Budaya Kawin Colong di Kemiren

Oleh: Ikas Sulianto S.Pd.

mepnews.id – Budaya adalah cara hidup yang berkembang dan dimiliki bersama oleh sekelompok orang serta diwariskan dari generasi ke generasi. Budaya terbentuk dari banyak unsur yang rumit; termasuk sistem agama, politik, adat istiadat, bahasa, kesenian, perkakas, pakaian, dan banguan rumah atau gedung. Budaya merupakan ciri khas suatu daerah atau bangsa. Suatu bangsa akan berharga bila memiliki budaya yang senantiasa dilestarikan.
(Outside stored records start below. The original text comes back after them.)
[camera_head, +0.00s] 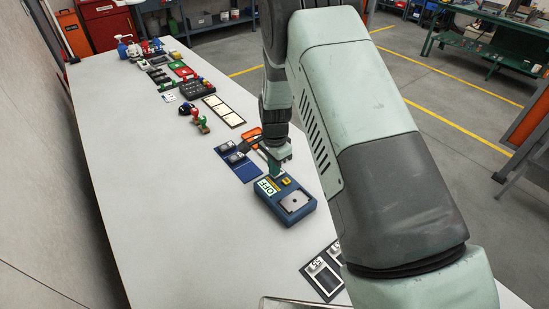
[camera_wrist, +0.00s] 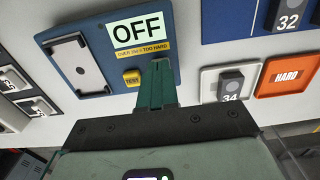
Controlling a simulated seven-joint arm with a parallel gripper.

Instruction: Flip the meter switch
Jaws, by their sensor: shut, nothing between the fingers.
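The meter is a dark blue box (camera_head: 272,208) on the table, also at the top left of the wrist view (camera_wrist: 98,87). Its display (camera_wrist: 138,32) reads OFF, with a yellow label below that says something is too hard. I cannot make out a separate switch. My gripper (camera_wrist: 159,66) is shut and empty. Its green fingertips overlap the meter's edge near the display and button; in the head view, it (camera_head: 274,173) is at the far end. Contact is unclear.
A grey switch piece marked 34 (camera_wrist: 231,84) sits on a white tile, next to an orange HARD tile (camera_wrist: 287,75). A blue mat (camera_head: 243,169) with grey pieces lies behind the meter. A dark plate (camera_head: 318,284) lies nearer. The table's left side (camera_head: 160,200) is clear.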

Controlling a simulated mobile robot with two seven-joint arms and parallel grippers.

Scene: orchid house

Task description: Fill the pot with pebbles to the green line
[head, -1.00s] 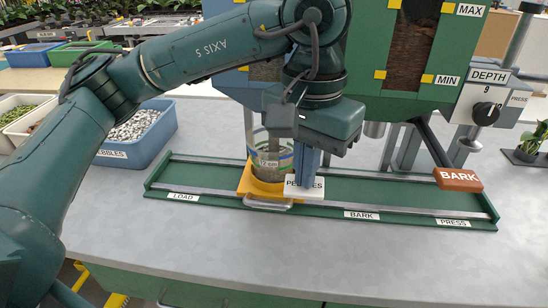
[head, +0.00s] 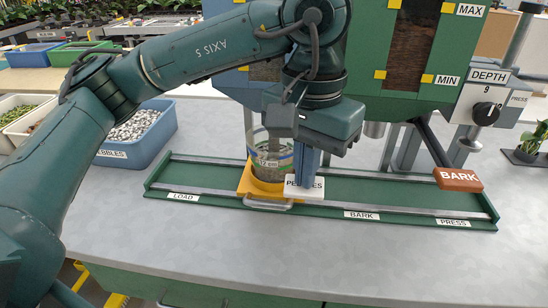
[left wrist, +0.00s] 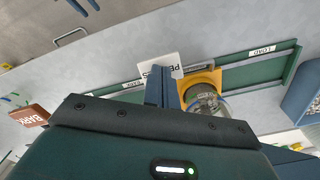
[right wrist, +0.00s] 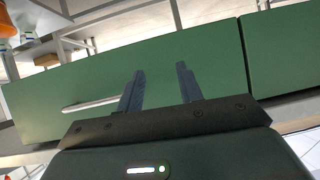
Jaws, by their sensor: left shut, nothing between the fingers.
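The clear pot (head: 272,158) with a green line and a cm label stands upright in a yellow holder (head: 247,182) on the green rail track. Grey material shows inside it; its level against the line is hard to read. The pot also shows in the left wrist view (left wrist: 205,101). My left gripper (head: 305,178) is shut and points down at the white PEBBLES plate (head: 291,189), covering part of its lettering. Whether the fingertips press it, I cannot tell. My right gripper (right wrist: 160,70) is open and empty, in front of a green cabinet.
A blue bin of pebbles (head: 158,150) stands left of the track (head: 400,193), which has LOAD, BARK and PRESS labels. A brown BARK plate (head: 459,180) and a DEPTH dial (head: 486,113) set to 9 are at right. The front counter (head: 250,248) is clear.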

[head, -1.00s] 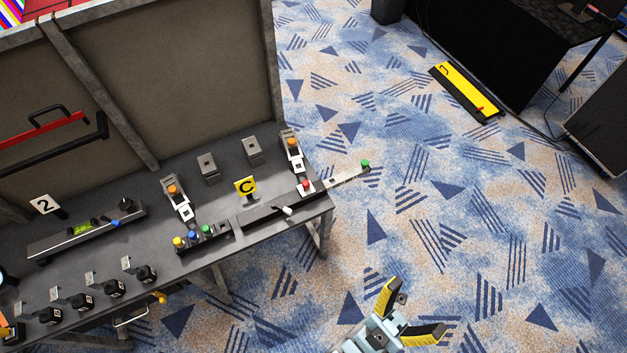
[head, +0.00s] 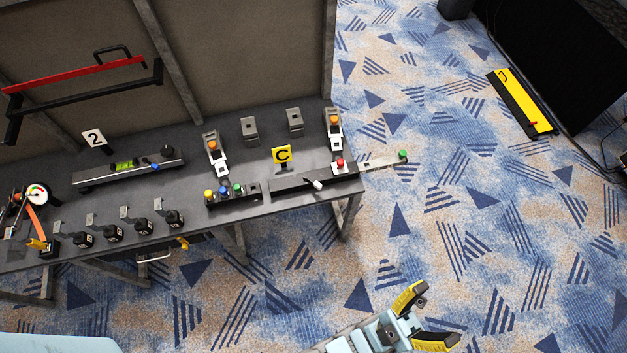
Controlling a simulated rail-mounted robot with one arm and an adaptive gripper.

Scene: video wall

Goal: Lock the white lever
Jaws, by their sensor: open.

Budaya adalah perangkat rumit nilai-nilai yang dipolarisasi oleh suatu citra yang mengandung pandangan atas keistimewaannya sendiri. Citra yang memaksa mengambil bentuk berbeda dalam berbagai budaya. Citra budaya yang bersifat memaksa, membekali anggota-anggotanya dengan pedoman mengenai perilaku yang layak dan menetapkan dunia makna dan nilai logis yang dapat dipinjam anggota-anggotanya yang paling bersahaja untuk memperoleh rasa bermartabat dan pertalian dengan hidup mereka. Dengan demikian, budayalah yang menyediakan kerangka koheren untuk mengorganisasi aktivitas seseorang dan memungkinkan meramalkan perilaku orang lain.

Salah satu bentuk budaya adalah adat pernikahan. Ini merupakan upacara pengikatan janji nikah yang dirayakan atau dilaksanakan oleh pria dan wanita dengan maksud meresmikan ikatan perkawinan secara norma agama, norma hukum, dan norma sosial. Upacara pernikahan memiliki banyak ragam dan variasi tradisi suku bangsa, agama, budaya, maupun kelas sosial. Penggunaan adat atau aturan tertentu kadang-kadang berkaitan dengan aturan atau hukum agama tertentu.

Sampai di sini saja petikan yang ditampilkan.